- [WRITTEN TASK]:
All of the material below is to be restated word for word, apart from the pictures.

------------------------------------------------------------------------

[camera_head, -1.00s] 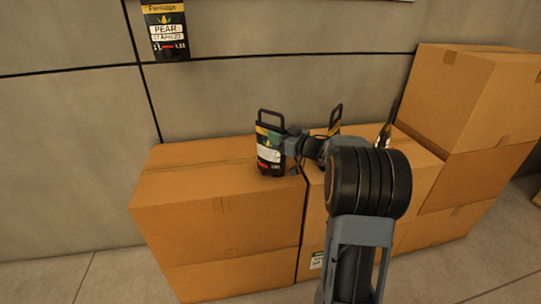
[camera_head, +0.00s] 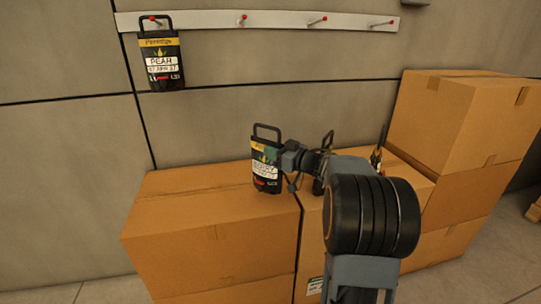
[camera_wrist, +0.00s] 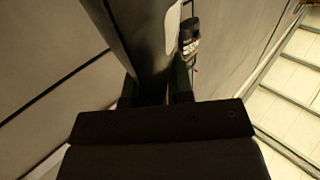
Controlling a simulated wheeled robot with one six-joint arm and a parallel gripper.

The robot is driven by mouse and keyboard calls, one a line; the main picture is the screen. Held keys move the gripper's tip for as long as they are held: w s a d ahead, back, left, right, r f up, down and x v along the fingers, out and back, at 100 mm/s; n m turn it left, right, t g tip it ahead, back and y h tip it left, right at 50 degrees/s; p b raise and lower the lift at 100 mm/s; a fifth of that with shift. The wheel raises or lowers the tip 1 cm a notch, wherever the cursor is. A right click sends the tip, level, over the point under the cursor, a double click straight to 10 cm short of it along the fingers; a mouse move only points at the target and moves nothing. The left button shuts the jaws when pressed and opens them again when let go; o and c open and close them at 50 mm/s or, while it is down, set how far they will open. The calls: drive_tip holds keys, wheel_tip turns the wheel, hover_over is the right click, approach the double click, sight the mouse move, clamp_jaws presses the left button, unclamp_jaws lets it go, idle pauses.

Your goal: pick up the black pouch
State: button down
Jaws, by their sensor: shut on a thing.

------------------------------------------------------------------------

- [WRITTEN SOLUTION]:
[camera_head, -1.00s] 
[camera_head, +0.00s] 
[camera_wrist, +0.00s] 
Controlling a simulated wheeled robot with one six-joint arm and a parallel gripper.

The robot is driven by mouse and keyboard calls, one a line; the main picture is the screen. Held keys move the gripper's tip for as long as they are held: w s a d ahead, back, left, right, r f up, down and x v along the fingers, out and back, at 100 mm/s; n m turn it left, right, t g tip it ahead, back and y h tip it left, right at 50 degrees/s; p b raise and lower the lift at 100 mm/s; a fifth of that with shift. The wheel raises or lowers the tip 1 cm a notch, wherever the cursor is. A right click sends the tip, level, over the point under the cursor, a double click straight to 10 cm short of it along the fingers; a mouse move only points at the target and moves nothing. The left button shuts the jaws when pressed and opens them again when let go; o and c open and close them at 50 mm/s or, while it is down, set how far they will open. The calls: drive_tip holds keys, wheel_tip turns the wheel, hover_over is the right click, approach the double click, sight the mouse move, clamp_jaws presses the left button, unclamp_jaws lets it go, idle pauses.

Your goal: pick up the black pouch
State: button down
Jaws, by their sensor: shut on a thing.

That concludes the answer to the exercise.